PC compatible motherboards

Todd King Todd_King at ccm.co.intel.com
Thu Oct 3 15:49:19 GMT 1996


  <<<
  I haven't worked on process control or related in a while, but there
  were always public domain OS's (and boot routines) available for
  the 8-bit genre.  I'll bet if you look you'll find the same thing
  exists for the 80x86 types.  The advantage is there's cheap hardware
  already available.  You don't normally want all that DOS crap hanging
  around your neck -- it's too unwieldy, it's for a different purpose.
  There's too much stuff you don't need.  If you can find a simple OS
  written to work on the PC hardware it'll make a great platform to
  build any data logger, controller, etc.

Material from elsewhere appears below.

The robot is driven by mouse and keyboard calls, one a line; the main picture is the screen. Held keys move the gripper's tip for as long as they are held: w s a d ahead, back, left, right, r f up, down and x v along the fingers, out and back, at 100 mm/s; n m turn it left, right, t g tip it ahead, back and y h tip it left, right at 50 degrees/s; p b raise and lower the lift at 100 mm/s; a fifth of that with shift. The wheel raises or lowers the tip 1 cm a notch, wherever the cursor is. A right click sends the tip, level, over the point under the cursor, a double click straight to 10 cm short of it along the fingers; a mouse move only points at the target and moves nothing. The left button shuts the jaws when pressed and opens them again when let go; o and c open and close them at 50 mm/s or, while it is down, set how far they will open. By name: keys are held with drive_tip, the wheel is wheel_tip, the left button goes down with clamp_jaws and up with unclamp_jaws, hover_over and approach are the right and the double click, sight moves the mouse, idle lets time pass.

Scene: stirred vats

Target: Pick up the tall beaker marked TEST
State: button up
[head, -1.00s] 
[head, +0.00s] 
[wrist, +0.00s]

  Tom Cloud <cloud at peaches.ph.utexas>
  >>>
  
  Yes it could be a working platform, treat it like an EVB for a 
  microcontroller. Forget the PC OS issues, just toss the BIOS PROM and the OS. 
  The machine will vector to the known start address; have your own PROM code 
  there and you are off to the races, just like a 6811 eval board. No problem, 
  other than not having an onboard A/D. Easy enough to prototype one onto a card 
  slot protoboard or interface one to a parallel port. Already have several 
  timers onboard though. 'Course you'll be using assembly for all this.
        Remember that there are thousands (millions?) of factory cars running 
  around with ECM's based on 6811 (at slow clock speeds) caliber processing; It 
  would be fun to use the latest DSP processors, or a Pentium, or quad 200 MHz 
  Pentium Pros, or ?? but you can sure get the job done with ALOT less 
  processing horsepower...
  
  <<<
  I really haven't had any problems with DOS.  Once the app is loaded and
  initialized, our DOS-based controllers really don't call any DOS or
  BIOS services at all.  The DOS compilers manage to translate all our
  core code to "straight" '386 assembly.
  >>>
  
  That's what is nice about DOS from a tweaker's perspective- it allows you to 
  get right down into the hardware level and has no "overseer" function.